Thanksgiving Recipes – Dairy, Wheat, and Gluten Free

By staff

With Thanksgiving a week away, we’re probably all thinking about food. It’s the biggest eating holiday in the United States and here we are getting ready for it. There are our traditional foods like pumpkin pie and stuffing/dressing, but for those with food allergies, even tradition can be a challenge. Here are two recipes, a general one for pie crust and a stuffing/dressing recipe that is dairy, wheat, and gluten free. Remember, adapt if you need to and look for more holidays recipes to come.

Allergen Free Pie Crust Recipe from Foodallergykitchen.com

This basic recipe is very adaptable to your needs.

1 1/2 cup flour (barley OR wheat OR a Non-Wheat flour)
1/2 teaspoon salt
1 teaspoon baking powder
4 tablespoons fat (butter OR margarine OR equivalent)
3 or 4 tablespoons water

Sift all the dry ingredients together. This is important to give some lift to the flour. Cut fat in using two forks or a pastry blender until the mixture resembles clumps about the size of small peas. Add cold water, a little at a time, distributing the water evenly throughout the whole of the mixture. When the mixture sticks together, but is not doughy, roll out onto a table or pie mat dusted with flour. Roll until the dough is of sufficient size to fit into a 9 inch pie pan. Line the pie pan with dough. Bake at 425 F for 10 – 15 minutes. Fill with a cream filling. Makes one 9 in pie crust. This can be frozen and used like a commercial pie crust if desired.

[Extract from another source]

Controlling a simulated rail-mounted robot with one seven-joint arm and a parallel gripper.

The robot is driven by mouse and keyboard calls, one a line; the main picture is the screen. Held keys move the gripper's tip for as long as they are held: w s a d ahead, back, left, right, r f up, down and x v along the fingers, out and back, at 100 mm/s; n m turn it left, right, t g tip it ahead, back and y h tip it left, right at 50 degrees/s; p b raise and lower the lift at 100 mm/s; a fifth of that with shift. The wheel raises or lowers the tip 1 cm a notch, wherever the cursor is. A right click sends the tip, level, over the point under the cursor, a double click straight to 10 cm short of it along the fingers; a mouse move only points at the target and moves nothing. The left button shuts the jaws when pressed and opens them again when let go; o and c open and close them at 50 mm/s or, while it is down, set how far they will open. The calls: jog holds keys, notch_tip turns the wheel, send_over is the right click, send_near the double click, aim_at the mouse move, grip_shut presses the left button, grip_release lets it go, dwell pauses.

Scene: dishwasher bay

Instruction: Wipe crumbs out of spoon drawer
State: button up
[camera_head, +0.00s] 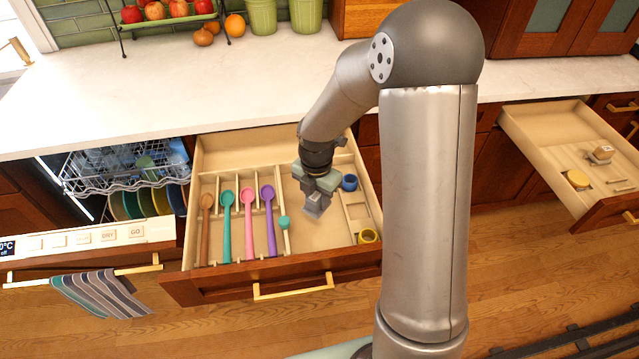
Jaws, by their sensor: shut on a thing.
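The spoon drawer (220,284) is pulled open in the middle, with a pale interior and wooden dividers. A brown spoon (207,225), a teal spoon (227,225), a pink spoon (247,225) and a purple spoon (270,220) lie in its left slots. A short teal spoon (284,223) lies beside them. My gripper (317,196) is over the wide right compartment, pointing down and shut on a small grey piece (315,207), perhaps a cloth or sponge. I cannot tell whether that piece touches the drawer floor. No crumbs can be made out.
The dishwasher (100,238) is open at left, with a striped towel (100,293). Another open drawer (540,135) is at right. The counter (150,95) is behind.

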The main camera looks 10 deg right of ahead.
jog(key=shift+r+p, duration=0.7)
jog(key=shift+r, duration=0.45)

Variation: This crust can be made gluten free by using a gluten free flour like millet, rice or quinoa, or a blend of those flours. Nut flours will also work, but are expensive. Bean flours would taste excellent if the crust was to be used for a meat or vegetable pie rather than a dessert.

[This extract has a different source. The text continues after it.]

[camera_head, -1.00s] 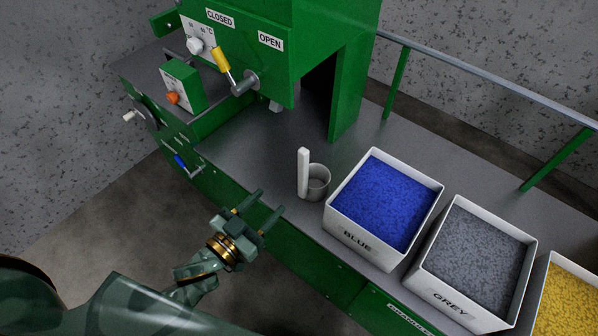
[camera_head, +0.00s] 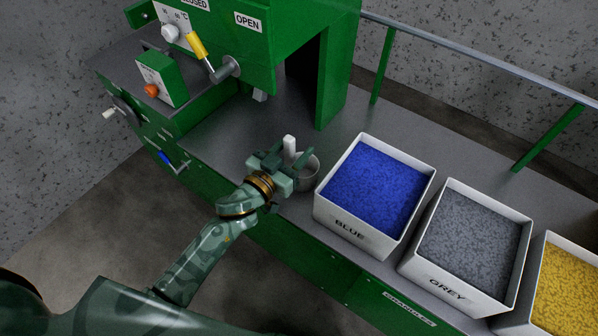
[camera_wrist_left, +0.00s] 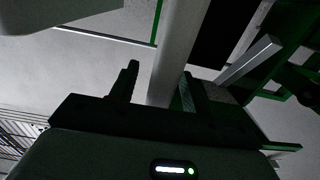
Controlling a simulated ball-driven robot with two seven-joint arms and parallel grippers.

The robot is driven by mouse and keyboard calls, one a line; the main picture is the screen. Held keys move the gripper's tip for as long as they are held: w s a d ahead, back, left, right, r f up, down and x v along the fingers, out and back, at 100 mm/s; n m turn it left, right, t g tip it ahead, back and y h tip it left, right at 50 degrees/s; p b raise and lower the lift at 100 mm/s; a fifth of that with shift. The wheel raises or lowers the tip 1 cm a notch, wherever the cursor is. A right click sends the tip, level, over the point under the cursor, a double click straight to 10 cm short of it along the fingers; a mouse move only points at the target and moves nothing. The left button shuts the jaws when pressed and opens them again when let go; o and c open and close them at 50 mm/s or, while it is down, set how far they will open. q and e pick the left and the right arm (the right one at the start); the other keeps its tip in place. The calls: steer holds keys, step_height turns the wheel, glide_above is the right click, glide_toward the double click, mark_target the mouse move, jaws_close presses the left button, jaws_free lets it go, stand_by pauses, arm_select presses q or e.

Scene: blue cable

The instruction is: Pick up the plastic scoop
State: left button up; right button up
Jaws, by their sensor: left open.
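The plastic scoop has a white upright handle (camera_head: 290,146) and a grey cup (camera_head: 308,172) beside it, standing on the grey bench top. My left gripper (camera_head: 288,156) is open at the scoop and partly hides its handle and cup. In the left wrist view a pale upright bar, the scoop handle (camera_wrist_left: 178,45), stands between the two dark fingers of the gripper (camera_wrist_left: 160,82). I cannot tell whether either finger touches it. My right gripper is not in view.
A blue granule bin (camera_head: 319,201) stands close to the right of the scoop. A grey bin (camera_head: 404,252) and a yellow bin (camera_head: 528,310) stand further right. A green machine (camera_head: 338,85) with a yellow-handled lever (camera_head: 197,46) rises behind. A rail (camera_head: 475,61) runs along the back.

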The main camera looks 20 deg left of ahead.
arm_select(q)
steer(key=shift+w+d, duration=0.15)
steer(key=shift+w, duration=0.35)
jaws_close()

Gluten-Free, Wheat-Free, and Dairy-Free Cornbread Stuffing / Dressing Recipe from Suretalent-books.com

Corn Bread Ingredients:
* 1 Egg
* ¼ Cup Sugar
* 1/3 Cup Vegetable Oil
* 2 Teaspoons Baking Powder
* ¾ Cup Cornmeal
* ¼ Cup Glutinous Rice Flour
* ½ Cup Sorghum Flour
* ¼ Cup Flaxseed Meal
* ½ Cup Water

Additional Stuffing Ingredients:
* 2 Tablespoons Olive Oil
* 2.5 Cups Diced Onion
* 1 Cup Chopped Celery (approximately 2 stalks)
* 1 Tablespoon Minced Garlic
* ½ Cup Dried Cranberries
* 1 Teaspoon Sage
* 1 Teaspoon Garlic Powder
* 2 Tablespoons Fresh Parsley, Chopped (can used dried)
* 1 Tablespoon Chives
* ¼ Teaspoon Crushed Red Pepper (optional)
* ½ Teaspoon Pepper
* ½ Teaspoon Salt
* 2 Eggs
* 1½ Cups Vegetable Broth*

NOTE:
*Vegetable Broth used in recipe: Pacific Natural Foods
Organic Vegetable Broth (Gluten Free)

Directions:
Start by creating the cornbread: In mixer, mix egg, sugar and vegetable oil on medium-high speed for 2 minutes. Add remaining cornbread ingredients and mix until combined. Pour corn bread into greased Pyrex 11 x 7 x 1.5 inch baking dish and cook in 425° oven for 15 minutes.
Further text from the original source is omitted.